REQUIREMENTS:
All the data should come back exactly as it was given.

SOURCE MATERIAL:
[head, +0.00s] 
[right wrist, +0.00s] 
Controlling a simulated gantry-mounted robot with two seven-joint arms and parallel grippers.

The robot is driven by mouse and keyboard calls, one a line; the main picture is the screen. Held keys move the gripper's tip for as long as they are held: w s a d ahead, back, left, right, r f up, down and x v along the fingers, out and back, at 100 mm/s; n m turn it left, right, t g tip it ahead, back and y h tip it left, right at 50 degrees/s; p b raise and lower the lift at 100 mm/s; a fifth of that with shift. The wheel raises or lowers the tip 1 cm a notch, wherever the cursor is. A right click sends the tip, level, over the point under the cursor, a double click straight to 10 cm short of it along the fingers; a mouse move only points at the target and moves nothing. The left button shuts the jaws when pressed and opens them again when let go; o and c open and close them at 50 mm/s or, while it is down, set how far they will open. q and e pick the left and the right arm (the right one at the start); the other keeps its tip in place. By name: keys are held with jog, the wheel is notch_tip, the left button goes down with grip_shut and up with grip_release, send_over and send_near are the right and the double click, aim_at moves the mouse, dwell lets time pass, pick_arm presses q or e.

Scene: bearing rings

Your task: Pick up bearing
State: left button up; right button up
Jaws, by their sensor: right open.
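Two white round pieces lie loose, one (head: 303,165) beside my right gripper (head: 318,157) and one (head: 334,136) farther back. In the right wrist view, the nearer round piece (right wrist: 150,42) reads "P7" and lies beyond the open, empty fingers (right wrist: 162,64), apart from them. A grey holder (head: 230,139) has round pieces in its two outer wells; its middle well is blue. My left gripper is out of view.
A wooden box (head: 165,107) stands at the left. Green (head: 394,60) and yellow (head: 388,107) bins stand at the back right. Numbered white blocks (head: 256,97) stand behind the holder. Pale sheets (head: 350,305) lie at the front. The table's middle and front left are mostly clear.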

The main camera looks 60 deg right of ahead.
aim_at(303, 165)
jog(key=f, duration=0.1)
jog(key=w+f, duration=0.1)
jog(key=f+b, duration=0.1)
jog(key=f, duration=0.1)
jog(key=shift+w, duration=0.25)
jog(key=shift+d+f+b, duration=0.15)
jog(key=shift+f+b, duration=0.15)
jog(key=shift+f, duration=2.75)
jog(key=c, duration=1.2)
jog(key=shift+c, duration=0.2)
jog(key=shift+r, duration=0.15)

ANSWER:
[head, +0.00s] 
[right wrist, +0.00s] 
Controlling a simulated gantry-mounted robot with two seven-joint arms and parallel grippers.

The robot is driven by mouse and keyboard calls, one a line; the main picture is the screen. Held keys move the gripper's tip for as long as they are held: w s a d ahead, back, left, right, r f up, down and x v along the fingers, out and back, at 100 mm/s; n m turn it left, right, t g tip it ahead, back and y h tip it left, right at 50 degrees/s; p b raise and lower the lift at 100 mm/s; a fifth of that with shift. The wheel raises or lowers the tip 1 cm a notch, wherever the cursor is. A right click sends the tip, level, over the point under the cursor, a double click straight to 10 cm short of it along the fingers; a mouse move only points at the target and moves nothing. The left button shuts the jaws when pressed and opens them again when let go; o and c open and close them at 50 mm/s or, while it is down, set how far they will open. q and e pick the left and the right arm (the right one at the start); the other keeps its tip in place. By name: keys are held with jog, the wheel is notch_tip, the left button goes down with grip_shut and up with grip_release, send_over and send_near are the right and the double click, aim_at moves the mouse, dwell lets time pass, pick_arm presses q or e.

Scene: bearing rings

Your task: Pick up bearing
State: left button up; right button up
Jaws, by their sensor: right open.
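Two white round pieces lie loose, one (head: 303,165) beside my right gripper (head: 318,157) and one (head: 334,136) farther back. In the right wrist view, the nearer round piece (right wrist: 150,42) reads "P7" and lies beyond the open, empty fingers (right wrist: 162,64), apart from them. A grey holder (head: 230,139) has round pieces in its two outer wells; its middle well is blue. My left gripper is out of view.
A wooden box (head: 165,107) stands at the left. Green (head: 394,60) and yellow (head: 388,107) bins stand at the back right. Numbered white blocks (head: 256,97) stand behind the holder. Pale sheets (head: 350,305) lie at the front. The table's middle and front left are mostly clear.

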The main camera looks 60 deg right of ahead.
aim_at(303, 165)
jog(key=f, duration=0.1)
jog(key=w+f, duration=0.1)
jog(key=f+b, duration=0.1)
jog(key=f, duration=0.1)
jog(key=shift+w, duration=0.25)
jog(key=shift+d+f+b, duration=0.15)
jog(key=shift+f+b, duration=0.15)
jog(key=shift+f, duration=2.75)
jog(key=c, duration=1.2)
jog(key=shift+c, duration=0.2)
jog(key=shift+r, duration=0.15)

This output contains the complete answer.